Pages 8 and 9 derive from the idea of ​​transferring surplus value from the low organic composition capital (stores, restaurants, bars etc, small bosses of all kinds), where immigrants often work almost as slaves, to the highly organic capital structure (companies with high technological advanced and very expensive equipment, nuclear plants, etc). This idea is developed in George Caffentzis’ “The work/energy crisis and the apocalypse“.
Many of the comic images came from searching the web (or photos from the Seventh Man). Especially for the last two pages I found the picture here: HOME FRONT, the “Muslim” proletariat in Britain after the 11th 9th.

Rider’s song: This comic is an interpretation of one of Federico Garcia Lorca’s poems with the name Rider’s song (or Horseman’s song -Canción del jinete). The original poem is the following:

Córdoba. Lejana y sola.
Jaca negra, luna grande,
y aceitunas en mi alforja.
Aunque sepa los caminos,
yo nunca llegaré a Córdoba.
Por el llano, por el viento,
jaca negra, luna roja.
La muerte me está mirando
desde las torres de Córdoba.
¡Ay que camino tan largo!
¡Ay mi jaca valerosa!
¡Ay que la muerte me espera,
antes de llegar a Córdoba!
Córdoba.
Lejana y sola.
To transcibe the poem into a comic / illustration (and give my own interpretation perhaps unrelated to the original intentions of the poet) I had specific historical facts in mind: Lorca was executed on August 19 by the fascists of Franco in an area named Alfakar outside Granada. During this period (from July 1936) Cordoba was under fascist occupation (with over 2,000 executions since the first few weeks). Shortly after Granada falls into the hands of Franco’s army. On August 19 to 22 an attempt by the democratic army to recapture Cordoba failsIn a small analogy to present day both cities who were under fascist rule and oppression (Cordoba and Granada) had been important Muslim centers in the past.

Close the window: This text was written a long time ago, without having any intention of making a comic out of it.

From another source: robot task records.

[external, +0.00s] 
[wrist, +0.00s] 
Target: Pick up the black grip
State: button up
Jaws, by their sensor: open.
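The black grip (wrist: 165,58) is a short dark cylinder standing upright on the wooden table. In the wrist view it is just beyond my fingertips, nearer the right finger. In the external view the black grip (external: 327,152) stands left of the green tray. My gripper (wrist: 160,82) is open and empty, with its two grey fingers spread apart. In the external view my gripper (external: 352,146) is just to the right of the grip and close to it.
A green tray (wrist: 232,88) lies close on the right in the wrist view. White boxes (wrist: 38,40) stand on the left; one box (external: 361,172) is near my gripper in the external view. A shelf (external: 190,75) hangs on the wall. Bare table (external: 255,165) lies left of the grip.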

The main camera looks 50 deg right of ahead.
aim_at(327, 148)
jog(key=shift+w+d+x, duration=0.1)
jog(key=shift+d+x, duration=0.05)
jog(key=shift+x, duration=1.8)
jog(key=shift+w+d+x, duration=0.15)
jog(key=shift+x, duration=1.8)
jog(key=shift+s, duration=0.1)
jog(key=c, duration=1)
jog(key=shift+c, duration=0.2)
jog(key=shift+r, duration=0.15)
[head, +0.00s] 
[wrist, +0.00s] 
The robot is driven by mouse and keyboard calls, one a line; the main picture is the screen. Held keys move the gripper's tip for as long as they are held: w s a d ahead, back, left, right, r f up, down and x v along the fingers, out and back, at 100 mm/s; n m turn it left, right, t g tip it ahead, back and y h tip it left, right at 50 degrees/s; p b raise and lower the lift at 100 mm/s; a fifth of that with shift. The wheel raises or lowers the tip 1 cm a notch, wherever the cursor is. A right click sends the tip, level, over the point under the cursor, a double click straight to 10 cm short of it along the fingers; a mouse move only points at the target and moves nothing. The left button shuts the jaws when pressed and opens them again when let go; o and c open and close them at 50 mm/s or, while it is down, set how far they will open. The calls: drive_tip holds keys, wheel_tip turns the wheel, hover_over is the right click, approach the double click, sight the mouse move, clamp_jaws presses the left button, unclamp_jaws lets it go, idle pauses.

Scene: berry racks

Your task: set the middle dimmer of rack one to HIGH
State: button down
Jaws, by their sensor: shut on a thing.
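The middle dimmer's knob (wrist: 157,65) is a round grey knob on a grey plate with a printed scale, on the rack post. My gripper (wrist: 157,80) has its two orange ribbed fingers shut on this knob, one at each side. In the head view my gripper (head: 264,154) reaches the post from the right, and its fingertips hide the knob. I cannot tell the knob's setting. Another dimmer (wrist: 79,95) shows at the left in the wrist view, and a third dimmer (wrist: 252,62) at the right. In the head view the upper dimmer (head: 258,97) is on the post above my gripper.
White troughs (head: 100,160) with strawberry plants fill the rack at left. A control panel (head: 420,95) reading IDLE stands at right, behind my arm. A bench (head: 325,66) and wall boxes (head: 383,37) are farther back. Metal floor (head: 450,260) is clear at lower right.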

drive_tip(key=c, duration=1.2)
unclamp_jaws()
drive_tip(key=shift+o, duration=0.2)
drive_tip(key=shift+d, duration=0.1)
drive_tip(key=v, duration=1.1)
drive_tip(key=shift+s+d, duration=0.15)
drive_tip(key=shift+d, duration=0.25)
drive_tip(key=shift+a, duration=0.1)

However, here i decided to illustrate it in order to add it to a collection of poems with the title “Windy Nights”. This work can be considered a small intro to the rest of the poems /comics.

The determined: The Determined is a comic based on a text by the poet Nazim Hikmet (translated by Peter Markaris). It is a poem titled 8-10-1945  written while the poet was in prison and was published in a collection titled “The poems of 9-10pm”.

Similar with the other poems I have illustrated (Let us Describe, The Song of the Rider) I chose a course of meaning from the many that could arise from reading these texts. This was done without any intention of counterfeiting or limiting the range of
these poems. On the contrary, I would like these comic to be another reading proposal.

As for the illustration itself, my original intention was to digitize the sketches (and reverse the colors), as I did in the other two poems. However, because the result did not satisfy me, I finally kept it in only three pages, where it seemed to work.